New religion
Thursday April 13th 2006, Author: Bruce Montgomery, Location: Australasia
In Tasmania, the two main religious festivals at Christmas and Easter see the faithful heading to the chapel and the heathens to the water. Between Christmas and New Year, the Sydney-Hobart dominates the conversation outside the confessional. At Easter, it’s the Three Peaks Yacht Race.
Sydney yachtsman Martin Pryor was captivated by the concept of the British Three Peaks Yacht Race, which is held annually between the Welsh port of Barmouth and Fort William in Scotland.
In the British race, now in its 27th year, two members of each crew of five must climb the highest mountains in Wales, England and Scotland during the voyage - Snowdon, Scafell Pike and Ben Nevis.
In 1988 Pryor brought the concept to Australia, setting a course through the islands of Bass Strait to Mount Strzelecki on Flinders Island, then down the Tasmanian east coast to Coles Bay to climb Mount Freycinet and then to Hobart to scale Mount Wellington.
Tomorrow (Good Friday) at 2pm, 15 of the original 16 boats entered for this year’s race will leave the northern Tasmanian port of Beauty Point in the 18th running of the Australian Three Peaks Race. The fleet is a mix of purists (the five-crew brigade), fully-crewed boats and cruisers.
The casualty is Mike Rowley’s Planet X, which had engine problems on its delivery trip up the Tasmanian east coast from Hobart and, faced with a cold front between itself and the start line, it made the prudent decision to retire.
Fellow competitor Josh Ey has made a place available aboard his fully-crewed 12m yacht BSH Electrical Team Q to assist the Planet X team to gain experience in anticipation of a return for next year’s race.

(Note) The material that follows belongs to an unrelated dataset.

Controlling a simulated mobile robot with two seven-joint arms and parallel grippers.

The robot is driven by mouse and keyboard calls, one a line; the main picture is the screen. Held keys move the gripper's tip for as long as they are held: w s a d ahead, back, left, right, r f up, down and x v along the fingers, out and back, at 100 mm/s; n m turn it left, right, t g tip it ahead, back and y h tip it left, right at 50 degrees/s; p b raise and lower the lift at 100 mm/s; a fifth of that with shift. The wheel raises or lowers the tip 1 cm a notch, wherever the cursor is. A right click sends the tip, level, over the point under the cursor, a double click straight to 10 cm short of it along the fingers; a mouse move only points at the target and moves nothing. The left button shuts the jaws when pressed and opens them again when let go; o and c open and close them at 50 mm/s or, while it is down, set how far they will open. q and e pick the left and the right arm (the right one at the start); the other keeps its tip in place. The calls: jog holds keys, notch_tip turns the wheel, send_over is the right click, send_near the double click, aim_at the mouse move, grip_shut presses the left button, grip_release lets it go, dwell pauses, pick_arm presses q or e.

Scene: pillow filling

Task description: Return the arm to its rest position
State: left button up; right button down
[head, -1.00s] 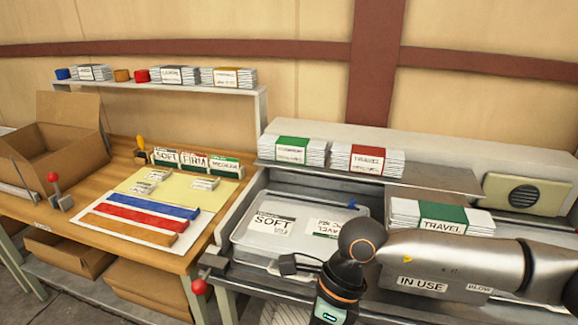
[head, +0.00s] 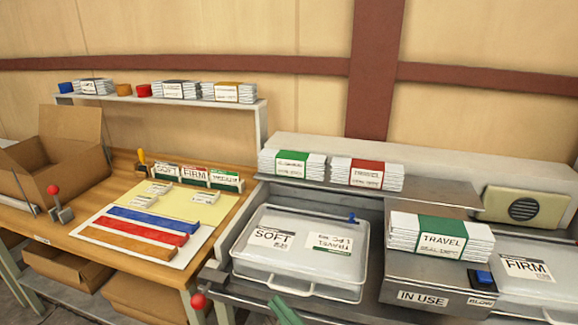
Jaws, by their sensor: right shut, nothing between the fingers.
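My right gripper (head: 284,312) shows only as green fingertips at the bottom edge, shut and empty. It is just in front of the lidded bin labelled SOFT (head: 285,272), apart from other objects as far as I can see. The rest of my right arm is out of the picture. My left gripper is not in view.
The right bench holds an IN USE box (head: 420,299) with a TRAVEL stack (head: 440,239) on it, and a FIRM bin (head: 530,272). A red-knobbed lever (head: 198,301) stands at the front edge. The wooden table (head: 150,192) holds cards and coloured strips.

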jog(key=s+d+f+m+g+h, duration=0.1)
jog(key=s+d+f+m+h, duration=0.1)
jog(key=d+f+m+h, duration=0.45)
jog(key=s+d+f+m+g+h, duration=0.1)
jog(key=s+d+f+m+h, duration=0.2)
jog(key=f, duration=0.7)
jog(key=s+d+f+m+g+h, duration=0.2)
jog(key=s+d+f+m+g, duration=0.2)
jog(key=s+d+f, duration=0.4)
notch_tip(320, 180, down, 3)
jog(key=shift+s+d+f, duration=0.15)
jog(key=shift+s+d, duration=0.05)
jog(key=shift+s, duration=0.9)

The fleet includes the 10m NSW catamaran Alizé, which arrived in the Tamar River early Wednesday morning after having waited at Eden on the NSW coast for a weather window to cross the strait in between the cold fronts that have not only given the crews a pre-race shake-up, they have also kept the Tasmanian fishing fleet in port causing a shortage of fish for Easter. Well, that’s the story being peddled by the Hobart fishmongers, who are charging a bit more for their trevalla and flathead this Easter.
Favourite is last year’s winner Phillip Marshall’s Chamberlin 9 catamaran Marshall Engineering. It won in 2005 and was runner-up in 2002 and 2004.
This year’s fleet includes:
- Tristian Gourlay’s Adams 13 James Carey Floor Coverings from Sydney
- Tim Ferguson’s Dubois 30 Beach Inspector
- Wild West, a Rocket 31 sloop skippered by Tasmanian Michael Denny
- veteran Nick Edmunds from Sidmouth competing in his 18th Three Peaks race on his Radford 14, Tamar Marine Haphazard
- two Sydney-Hobart yachts, David Taylor’s Farr 37 Pippin and Julian Robinson’s Robinson 12 Apollonius
Given the clockwise course that the race takes from the Tasmanian north coast, out to the islands and then down to Hobart, the latest forecast promises a fast race initially and pretty hostile later in the weekend.
The Good Friday forecast is for west to north-west winds of 10-20 knots, possibly reaching 25 knots offshore. Seas one to two metres.
For Saturday the forecast is for south to south-west winds of 15-25 knots, reaching 30 knots offshore and seas to 2.5 metres.
The race starts at 1400 local time (0500 GMT).